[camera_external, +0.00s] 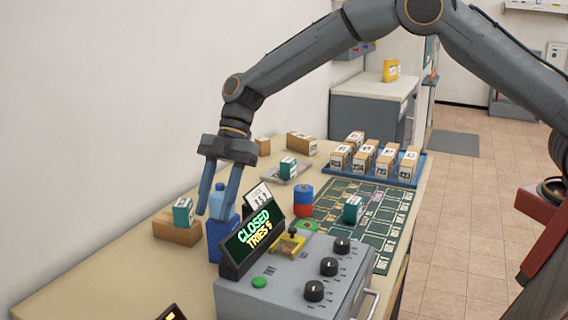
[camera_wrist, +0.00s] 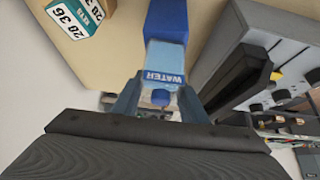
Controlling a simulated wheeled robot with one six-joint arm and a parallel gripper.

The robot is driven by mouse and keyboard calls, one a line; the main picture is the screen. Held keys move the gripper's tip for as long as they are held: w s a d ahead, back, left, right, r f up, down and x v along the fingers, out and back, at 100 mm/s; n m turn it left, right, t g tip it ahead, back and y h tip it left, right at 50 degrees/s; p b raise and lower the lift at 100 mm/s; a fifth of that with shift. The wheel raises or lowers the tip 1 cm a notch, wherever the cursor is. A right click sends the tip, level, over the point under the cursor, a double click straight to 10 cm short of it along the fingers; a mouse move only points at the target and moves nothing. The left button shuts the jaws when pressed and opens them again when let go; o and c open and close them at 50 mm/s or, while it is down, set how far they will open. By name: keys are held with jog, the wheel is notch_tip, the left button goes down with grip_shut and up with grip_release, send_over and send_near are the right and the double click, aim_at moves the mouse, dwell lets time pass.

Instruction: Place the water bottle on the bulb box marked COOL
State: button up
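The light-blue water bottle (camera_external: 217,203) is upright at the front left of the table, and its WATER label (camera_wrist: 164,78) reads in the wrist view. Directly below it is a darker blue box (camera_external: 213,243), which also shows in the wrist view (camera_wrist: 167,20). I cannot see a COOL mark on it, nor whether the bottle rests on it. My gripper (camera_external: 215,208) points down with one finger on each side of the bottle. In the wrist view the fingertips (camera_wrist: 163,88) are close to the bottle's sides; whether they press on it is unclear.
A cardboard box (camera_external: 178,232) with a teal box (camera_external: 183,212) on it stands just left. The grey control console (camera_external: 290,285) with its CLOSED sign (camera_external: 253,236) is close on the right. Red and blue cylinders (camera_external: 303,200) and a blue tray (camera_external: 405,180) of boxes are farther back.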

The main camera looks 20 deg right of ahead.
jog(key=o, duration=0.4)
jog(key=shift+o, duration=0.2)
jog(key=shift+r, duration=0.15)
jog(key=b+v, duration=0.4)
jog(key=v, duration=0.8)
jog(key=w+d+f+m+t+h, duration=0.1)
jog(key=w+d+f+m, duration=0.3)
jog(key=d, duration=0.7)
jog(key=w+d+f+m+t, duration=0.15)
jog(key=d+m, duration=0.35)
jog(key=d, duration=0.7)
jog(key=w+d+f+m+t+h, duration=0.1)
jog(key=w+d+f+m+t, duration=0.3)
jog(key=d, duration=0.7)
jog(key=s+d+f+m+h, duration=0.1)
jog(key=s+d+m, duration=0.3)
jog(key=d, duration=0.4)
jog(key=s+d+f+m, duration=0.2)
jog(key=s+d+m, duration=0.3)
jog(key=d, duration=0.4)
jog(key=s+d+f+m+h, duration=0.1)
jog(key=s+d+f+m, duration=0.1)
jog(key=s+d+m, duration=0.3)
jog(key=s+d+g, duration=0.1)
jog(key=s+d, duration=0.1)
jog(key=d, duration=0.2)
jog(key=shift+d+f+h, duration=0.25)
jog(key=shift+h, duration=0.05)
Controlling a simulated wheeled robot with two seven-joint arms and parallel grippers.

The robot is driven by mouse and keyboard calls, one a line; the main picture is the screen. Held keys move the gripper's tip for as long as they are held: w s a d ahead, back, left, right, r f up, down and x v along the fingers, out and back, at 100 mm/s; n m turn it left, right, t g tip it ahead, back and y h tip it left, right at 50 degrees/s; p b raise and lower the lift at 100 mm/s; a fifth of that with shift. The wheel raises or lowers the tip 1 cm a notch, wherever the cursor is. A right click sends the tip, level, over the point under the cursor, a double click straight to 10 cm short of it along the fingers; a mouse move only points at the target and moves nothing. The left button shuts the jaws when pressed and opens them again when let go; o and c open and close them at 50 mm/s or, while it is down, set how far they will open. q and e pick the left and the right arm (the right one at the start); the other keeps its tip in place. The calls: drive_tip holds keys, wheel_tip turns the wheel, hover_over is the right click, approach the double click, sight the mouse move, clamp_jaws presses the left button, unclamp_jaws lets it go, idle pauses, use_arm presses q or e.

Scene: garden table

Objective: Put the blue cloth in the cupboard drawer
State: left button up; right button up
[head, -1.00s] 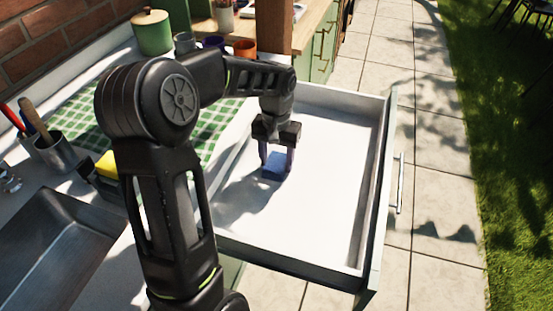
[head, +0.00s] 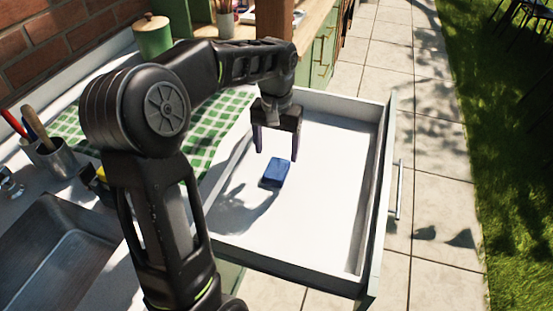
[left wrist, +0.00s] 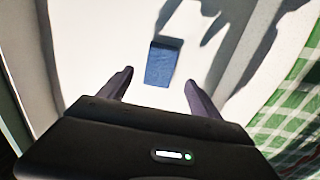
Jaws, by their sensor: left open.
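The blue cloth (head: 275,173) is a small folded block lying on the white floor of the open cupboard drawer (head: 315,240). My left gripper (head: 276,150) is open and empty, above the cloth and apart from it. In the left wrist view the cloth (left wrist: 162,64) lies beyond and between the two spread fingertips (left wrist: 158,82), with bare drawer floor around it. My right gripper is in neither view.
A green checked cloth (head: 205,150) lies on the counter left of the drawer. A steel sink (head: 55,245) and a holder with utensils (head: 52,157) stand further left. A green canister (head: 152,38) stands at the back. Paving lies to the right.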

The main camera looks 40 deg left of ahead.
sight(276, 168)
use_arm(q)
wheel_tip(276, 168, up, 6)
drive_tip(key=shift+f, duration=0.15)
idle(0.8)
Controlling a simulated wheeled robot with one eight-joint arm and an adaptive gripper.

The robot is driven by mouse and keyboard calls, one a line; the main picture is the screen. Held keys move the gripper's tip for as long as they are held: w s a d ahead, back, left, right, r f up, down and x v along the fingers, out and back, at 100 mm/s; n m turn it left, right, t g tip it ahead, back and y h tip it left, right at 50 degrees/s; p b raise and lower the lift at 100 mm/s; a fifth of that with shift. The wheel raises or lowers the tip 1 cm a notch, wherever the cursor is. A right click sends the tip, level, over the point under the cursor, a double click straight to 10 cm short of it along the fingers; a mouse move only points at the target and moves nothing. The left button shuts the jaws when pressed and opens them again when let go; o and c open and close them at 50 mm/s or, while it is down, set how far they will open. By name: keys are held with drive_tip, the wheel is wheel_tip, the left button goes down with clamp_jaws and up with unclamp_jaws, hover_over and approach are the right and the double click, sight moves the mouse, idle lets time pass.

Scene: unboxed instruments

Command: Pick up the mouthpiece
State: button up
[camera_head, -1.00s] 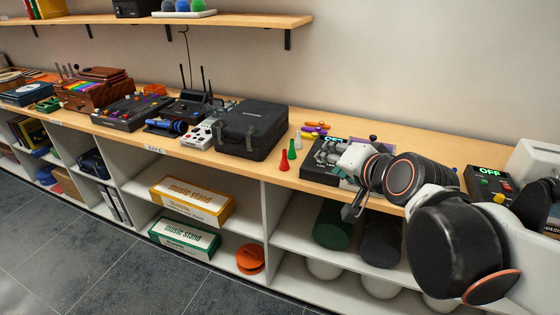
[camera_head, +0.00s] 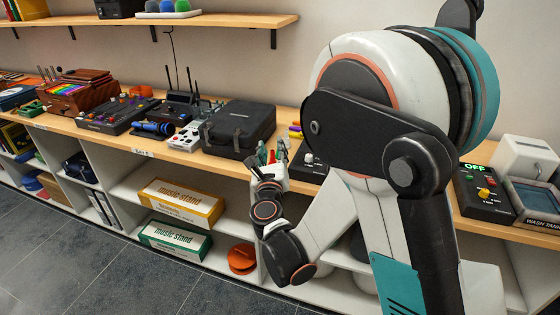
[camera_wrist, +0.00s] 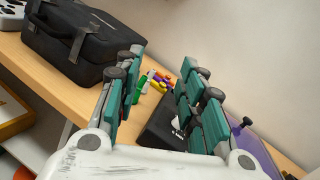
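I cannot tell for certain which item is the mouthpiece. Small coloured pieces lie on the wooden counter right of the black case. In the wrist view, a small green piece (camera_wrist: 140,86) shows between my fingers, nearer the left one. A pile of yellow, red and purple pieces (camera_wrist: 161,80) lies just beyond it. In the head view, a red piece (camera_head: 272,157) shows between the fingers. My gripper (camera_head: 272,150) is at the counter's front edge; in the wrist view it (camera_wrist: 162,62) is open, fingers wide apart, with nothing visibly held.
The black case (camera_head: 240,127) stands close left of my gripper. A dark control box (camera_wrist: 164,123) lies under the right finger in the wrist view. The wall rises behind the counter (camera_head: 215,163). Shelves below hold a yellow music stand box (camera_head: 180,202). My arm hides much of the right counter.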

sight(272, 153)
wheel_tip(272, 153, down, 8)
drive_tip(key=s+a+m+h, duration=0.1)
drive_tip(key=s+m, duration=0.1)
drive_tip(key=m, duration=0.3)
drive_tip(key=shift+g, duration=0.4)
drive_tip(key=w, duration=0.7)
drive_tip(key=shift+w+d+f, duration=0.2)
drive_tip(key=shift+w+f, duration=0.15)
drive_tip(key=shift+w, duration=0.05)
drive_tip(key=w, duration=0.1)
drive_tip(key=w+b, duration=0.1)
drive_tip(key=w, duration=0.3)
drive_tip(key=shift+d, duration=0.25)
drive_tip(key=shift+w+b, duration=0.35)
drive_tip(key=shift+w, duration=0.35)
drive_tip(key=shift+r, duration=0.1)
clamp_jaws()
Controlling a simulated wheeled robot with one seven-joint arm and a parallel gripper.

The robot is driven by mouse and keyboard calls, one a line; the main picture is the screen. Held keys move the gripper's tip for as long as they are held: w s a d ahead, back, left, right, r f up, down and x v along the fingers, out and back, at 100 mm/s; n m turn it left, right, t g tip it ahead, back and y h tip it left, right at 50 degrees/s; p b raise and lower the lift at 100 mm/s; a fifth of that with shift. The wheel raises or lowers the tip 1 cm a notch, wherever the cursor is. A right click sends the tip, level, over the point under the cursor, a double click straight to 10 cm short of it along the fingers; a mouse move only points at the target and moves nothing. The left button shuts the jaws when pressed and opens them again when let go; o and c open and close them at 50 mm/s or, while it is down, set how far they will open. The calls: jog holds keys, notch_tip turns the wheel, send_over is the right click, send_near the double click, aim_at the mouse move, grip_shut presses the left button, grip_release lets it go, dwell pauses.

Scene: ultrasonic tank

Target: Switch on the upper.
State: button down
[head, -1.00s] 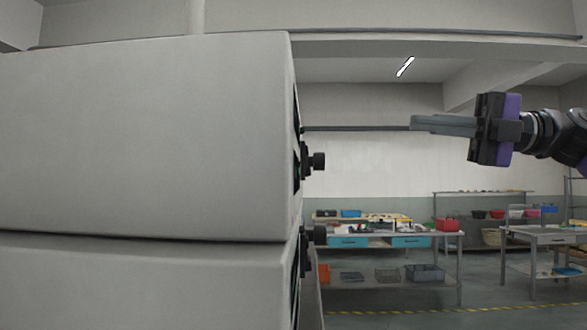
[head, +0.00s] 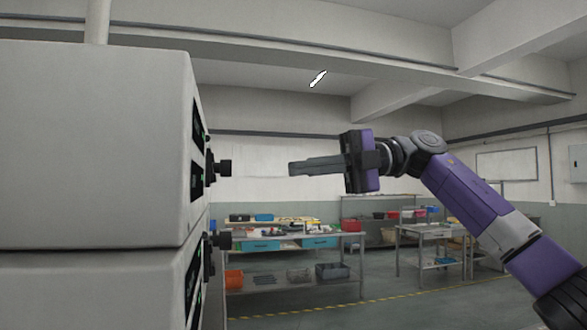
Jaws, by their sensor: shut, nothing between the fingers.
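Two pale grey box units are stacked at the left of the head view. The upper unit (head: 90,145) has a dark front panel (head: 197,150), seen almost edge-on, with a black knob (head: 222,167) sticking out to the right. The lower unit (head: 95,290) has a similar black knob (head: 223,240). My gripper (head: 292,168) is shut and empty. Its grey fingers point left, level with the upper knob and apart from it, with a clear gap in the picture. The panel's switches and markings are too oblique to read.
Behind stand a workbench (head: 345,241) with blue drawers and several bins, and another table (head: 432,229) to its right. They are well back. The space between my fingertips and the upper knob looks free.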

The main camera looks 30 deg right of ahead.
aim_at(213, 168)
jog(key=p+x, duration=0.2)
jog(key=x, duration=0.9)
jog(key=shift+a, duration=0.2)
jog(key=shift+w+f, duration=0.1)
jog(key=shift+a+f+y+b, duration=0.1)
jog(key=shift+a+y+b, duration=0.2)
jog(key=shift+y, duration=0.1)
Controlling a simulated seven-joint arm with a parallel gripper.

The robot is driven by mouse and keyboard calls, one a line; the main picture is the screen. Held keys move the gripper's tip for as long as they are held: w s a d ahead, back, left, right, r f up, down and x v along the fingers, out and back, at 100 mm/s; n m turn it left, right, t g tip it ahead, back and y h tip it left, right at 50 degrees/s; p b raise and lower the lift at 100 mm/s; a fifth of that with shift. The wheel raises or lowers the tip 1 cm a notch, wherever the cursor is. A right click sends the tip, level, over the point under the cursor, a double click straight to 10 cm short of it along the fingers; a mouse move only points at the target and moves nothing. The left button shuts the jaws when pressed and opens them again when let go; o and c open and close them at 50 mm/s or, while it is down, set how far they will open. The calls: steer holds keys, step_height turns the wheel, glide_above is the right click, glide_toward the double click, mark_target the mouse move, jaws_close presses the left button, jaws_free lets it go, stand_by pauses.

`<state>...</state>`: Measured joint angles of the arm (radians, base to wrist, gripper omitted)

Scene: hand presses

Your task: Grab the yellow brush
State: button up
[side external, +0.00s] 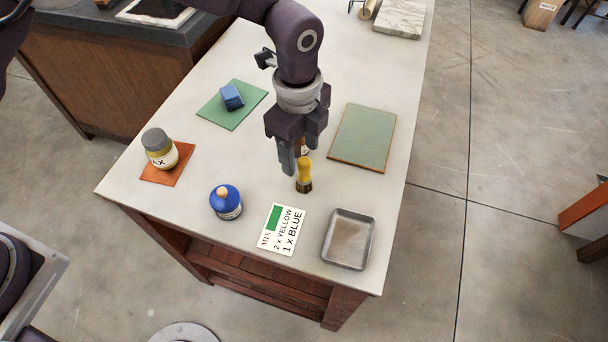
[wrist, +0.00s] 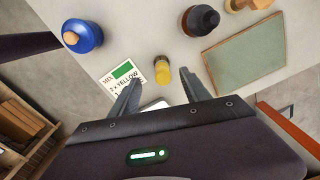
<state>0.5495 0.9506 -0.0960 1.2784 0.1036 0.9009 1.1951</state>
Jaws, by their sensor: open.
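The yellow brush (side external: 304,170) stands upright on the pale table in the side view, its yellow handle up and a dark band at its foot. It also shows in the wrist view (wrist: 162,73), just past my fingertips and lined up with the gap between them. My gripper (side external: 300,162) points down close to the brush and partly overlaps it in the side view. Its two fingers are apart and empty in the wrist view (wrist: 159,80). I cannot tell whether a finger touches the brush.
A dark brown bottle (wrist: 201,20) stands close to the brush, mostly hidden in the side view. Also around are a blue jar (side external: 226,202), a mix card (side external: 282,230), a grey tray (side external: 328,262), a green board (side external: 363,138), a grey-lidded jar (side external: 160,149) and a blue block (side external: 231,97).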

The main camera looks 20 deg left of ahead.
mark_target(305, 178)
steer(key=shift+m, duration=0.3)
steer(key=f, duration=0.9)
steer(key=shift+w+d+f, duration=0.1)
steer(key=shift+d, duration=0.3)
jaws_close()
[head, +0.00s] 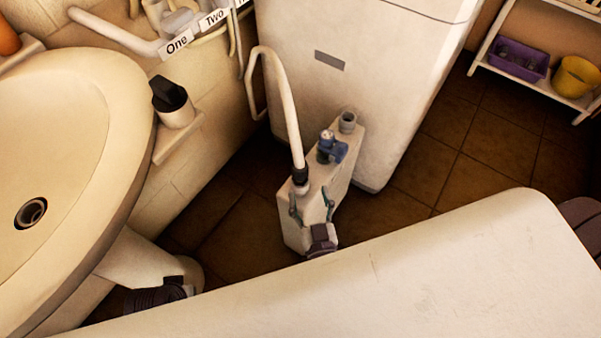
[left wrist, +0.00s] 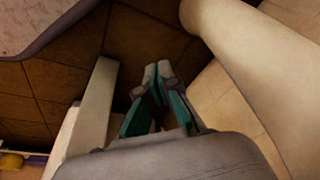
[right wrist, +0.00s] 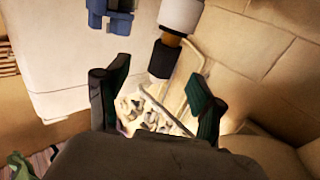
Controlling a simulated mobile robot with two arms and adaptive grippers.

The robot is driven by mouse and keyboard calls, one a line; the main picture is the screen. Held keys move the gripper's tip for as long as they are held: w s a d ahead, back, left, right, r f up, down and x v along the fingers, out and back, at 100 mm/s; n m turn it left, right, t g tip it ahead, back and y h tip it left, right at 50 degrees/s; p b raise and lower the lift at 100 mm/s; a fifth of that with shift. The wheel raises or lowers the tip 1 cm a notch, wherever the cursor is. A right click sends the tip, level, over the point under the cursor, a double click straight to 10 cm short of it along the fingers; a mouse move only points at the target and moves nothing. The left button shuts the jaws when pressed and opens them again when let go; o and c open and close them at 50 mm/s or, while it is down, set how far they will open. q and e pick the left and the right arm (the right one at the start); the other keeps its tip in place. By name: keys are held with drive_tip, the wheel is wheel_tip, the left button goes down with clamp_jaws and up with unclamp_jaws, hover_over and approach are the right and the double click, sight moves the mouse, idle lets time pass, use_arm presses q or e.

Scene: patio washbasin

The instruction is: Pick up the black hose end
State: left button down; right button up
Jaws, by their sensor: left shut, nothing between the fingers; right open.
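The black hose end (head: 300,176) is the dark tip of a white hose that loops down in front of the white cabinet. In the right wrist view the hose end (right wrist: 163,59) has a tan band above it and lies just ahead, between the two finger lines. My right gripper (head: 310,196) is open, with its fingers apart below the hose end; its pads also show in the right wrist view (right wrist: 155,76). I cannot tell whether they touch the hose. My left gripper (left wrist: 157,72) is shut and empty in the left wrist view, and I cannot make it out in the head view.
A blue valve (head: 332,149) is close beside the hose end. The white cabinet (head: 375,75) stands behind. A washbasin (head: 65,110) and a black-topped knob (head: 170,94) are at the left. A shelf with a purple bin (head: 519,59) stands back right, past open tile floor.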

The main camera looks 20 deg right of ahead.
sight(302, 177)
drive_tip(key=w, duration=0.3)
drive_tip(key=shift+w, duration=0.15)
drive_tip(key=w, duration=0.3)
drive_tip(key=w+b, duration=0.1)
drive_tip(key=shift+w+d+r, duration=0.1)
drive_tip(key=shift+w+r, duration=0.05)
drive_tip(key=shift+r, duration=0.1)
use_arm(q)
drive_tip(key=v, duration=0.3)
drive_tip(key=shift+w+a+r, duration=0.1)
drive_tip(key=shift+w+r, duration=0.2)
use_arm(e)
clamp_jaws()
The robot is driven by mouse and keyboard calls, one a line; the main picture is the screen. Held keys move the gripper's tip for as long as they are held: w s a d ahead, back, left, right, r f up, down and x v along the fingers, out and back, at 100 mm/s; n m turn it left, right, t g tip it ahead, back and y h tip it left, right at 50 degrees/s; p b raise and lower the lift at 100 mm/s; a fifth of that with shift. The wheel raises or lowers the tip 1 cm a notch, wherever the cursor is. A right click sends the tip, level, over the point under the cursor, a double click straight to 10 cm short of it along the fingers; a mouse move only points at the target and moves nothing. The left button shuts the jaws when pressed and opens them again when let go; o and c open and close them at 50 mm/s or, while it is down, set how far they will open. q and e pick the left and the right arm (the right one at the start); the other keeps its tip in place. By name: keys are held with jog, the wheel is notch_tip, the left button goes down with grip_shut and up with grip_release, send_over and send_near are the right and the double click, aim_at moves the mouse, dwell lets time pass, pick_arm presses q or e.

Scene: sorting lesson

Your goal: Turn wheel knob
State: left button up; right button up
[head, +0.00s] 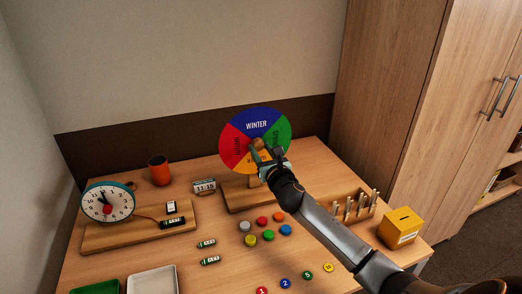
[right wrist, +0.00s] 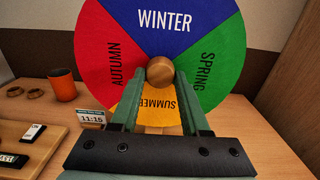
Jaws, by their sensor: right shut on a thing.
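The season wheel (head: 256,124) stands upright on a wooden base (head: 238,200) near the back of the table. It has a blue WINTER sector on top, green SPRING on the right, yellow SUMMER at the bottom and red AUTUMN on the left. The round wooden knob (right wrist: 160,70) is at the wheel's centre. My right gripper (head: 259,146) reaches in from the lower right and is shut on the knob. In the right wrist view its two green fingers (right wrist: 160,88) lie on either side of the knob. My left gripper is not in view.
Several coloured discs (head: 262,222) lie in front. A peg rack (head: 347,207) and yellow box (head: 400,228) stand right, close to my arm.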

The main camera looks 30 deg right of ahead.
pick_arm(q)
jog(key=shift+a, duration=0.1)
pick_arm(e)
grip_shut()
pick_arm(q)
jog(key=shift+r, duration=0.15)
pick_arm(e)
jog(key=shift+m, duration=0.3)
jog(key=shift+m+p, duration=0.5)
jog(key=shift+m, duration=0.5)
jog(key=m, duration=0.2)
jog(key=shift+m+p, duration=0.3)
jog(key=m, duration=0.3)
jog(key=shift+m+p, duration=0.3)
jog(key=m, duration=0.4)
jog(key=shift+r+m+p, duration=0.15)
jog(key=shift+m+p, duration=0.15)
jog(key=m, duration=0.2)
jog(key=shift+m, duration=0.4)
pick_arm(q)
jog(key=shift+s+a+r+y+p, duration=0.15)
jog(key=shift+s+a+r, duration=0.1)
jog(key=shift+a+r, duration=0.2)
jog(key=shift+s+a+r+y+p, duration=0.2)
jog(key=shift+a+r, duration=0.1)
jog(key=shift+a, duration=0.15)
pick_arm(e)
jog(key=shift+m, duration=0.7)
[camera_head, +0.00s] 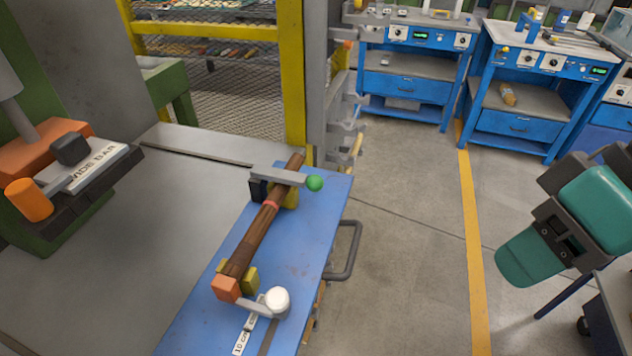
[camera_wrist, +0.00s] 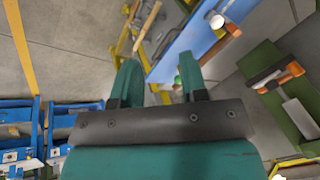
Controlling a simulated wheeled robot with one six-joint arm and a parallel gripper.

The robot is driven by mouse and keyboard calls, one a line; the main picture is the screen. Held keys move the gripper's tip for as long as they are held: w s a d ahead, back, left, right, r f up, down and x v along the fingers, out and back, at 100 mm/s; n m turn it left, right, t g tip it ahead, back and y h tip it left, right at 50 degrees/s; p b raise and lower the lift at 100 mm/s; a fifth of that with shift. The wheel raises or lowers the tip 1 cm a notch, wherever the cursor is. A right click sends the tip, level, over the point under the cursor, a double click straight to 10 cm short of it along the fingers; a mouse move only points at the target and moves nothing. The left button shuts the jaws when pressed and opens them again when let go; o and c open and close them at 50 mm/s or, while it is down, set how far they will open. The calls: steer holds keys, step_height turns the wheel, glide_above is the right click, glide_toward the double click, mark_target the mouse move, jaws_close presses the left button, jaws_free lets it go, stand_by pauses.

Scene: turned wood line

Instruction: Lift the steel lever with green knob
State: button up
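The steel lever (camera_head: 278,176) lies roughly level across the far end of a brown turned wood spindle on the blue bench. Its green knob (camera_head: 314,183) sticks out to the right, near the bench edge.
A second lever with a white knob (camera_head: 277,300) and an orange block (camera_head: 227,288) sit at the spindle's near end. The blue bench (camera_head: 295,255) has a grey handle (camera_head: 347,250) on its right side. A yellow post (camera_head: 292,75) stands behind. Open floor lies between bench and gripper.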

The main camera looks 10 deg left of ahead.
──────
WHAT YOU NEED TO DO. Please transcribe, word for word, every line from the first line of the records above through the line containing "Instruction: Place the", and leave out any pictures.

THE RESULT.
[camera_external, +0.00s] 
[camera_wrist, +0.00s] 
Controlling a simulated wheeled robot with one six-joint arm and a parallel gripper.

The robot is driven by mouse and keyboard calls, one a line; the main picture is the screen. Held keys move the gripper's tip for as long as they are held: w s a d ahead, back, left, right, r f up, down and x v along the fingers, out and back, at 100 mm/s; n m turn it left, right, t g tip it ahead, back and y h tip it left, right at 50 degrees/s; p b raise and lower the lift at 100 mm/s; a fifth of that with shift. The wheel raises or lowers the tip 1 cm a notch, wherever the cursor is. A right click sends the tip, level, over the point under the cursor, a double click straight to 10 cm short of it along the fingers; a mouse move only points at the target and moves nothing. The left button shuts the jaws when pressed and opens them again when let go; o and c open and close them at 50 mm/s or, while it is down, set how far they will open. By name: keys are held with jog, the wheel is notch_tip, the left button goes down with grip_shut and up with grip_release, send_over and send_near are the right and the double click, aim_at moves the mouse, dwell lets time pass.

Instruction: Place the water bottle on the bulb box marked COOL

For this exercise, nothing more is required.